_RECORDED DATA_
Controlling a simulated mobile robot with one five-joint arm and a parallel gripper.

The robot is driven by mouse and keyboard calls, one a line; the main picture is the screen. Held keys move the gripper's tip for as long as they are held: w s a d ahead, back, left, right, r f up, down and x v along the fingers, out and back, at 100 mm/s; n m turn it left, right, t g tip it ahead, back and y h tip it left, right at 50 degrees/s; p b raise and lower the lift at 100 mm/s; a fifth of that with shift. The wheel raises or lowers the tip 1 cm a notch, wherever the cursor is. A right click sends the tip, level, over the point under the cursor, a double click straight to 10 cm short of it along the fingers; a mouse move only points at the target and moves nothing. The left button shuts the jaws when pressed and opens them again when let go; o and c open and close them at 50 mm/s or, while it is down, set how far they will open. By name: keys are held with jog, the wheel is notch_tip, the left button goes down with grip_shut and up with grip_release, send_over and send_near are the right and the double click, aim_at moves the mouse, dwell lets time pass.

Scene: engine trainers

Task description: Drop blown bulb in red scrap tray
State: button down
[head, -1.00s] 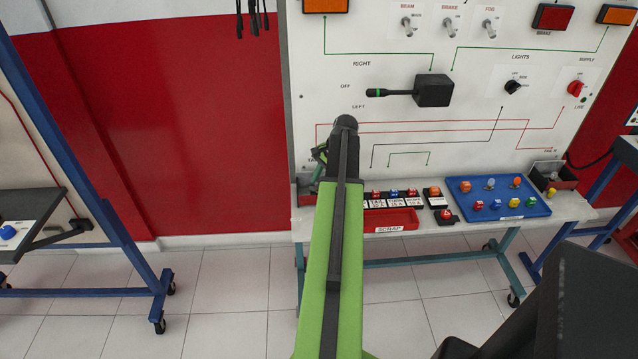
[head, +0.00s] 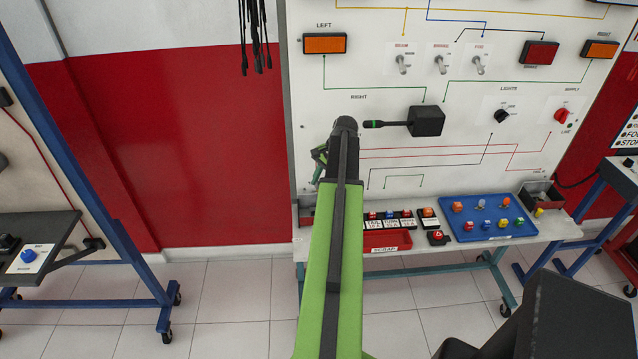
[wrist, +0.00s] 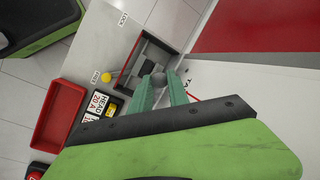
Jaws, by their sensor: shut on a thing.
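The red scrap tray (head: 387,241), with a SCRAP label on its front, sits on the bench shelf just right of my arm in the head view. In the wrist view the red tray (wrist: 58,115) lies left of my gripper and looks empty inside. My gripper (head: 320,158) is seen from behind, left of the arm's end. In the wrist view its green fingers (wrist: 170,82) are close together, shut on a small thing at the grey tips. The bulb cannot be made out clearly there. The tips appear over a dark open box, apart from the red tray.
The dark box (wrist: 130,75) is by the LOCK label. A yellow button (wrist: 107,76) and labelled fuses (wrist: 100,105) lie between box and tray. A blue tray (head: 480,230) of small bulbs stands right. The white panel (head: 345,115) rises behind the shelf.

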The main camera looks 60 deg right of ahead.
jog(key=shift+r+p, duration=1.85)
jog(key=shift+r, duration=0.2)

_WRITTEN INSTRUCTION_
Exactly as they stand, quote the lines beginning with the one that contains "The robot is" and ending with the one that contains "[wrist, +0.00s]", with no pictures.

_WRITTEN REPLY_
The robot is driven by mouse and keyboard calls, one a line; the main picture is the screen. Held keys move the gripper's tip for as long as they are held: w s a d ahead, back, left, right, r f up, down and x v along the fingers, out and back, at 100 mm/s; n m turn it left, right, t g tip it ahead, back and y h tip it left, right at 50 degrees/s; p b raise and lower the lift at 100 mm/s; a fifth of that with shift. The wheel raises or lowers the tip 1 cm a notch, wherever the cursor is. A right click sends the tip, level, over the point under the cursor, a double click straight to 10 cm short of it along the fingers; a mouse move only points at the target and moves nothing. The left button shuts the jaws when pressed and opens them again when let go; o and c open and close them at 50 mm/s or, while it is down, set how far they will open. By name: keys are held with jog, the wheel is notch_tip, the left button goes down with grip_shut and up with grip_release, send_over and send_near are the right and the double click, aim_at moves the mouse, dwell lets time pass.

Scene: engine trainers

Task description: Drop blown bulb in red scrap tray
State: button down
[head, -1.00s] 
[head, +0.00s] 
[wrist, +0.00s] 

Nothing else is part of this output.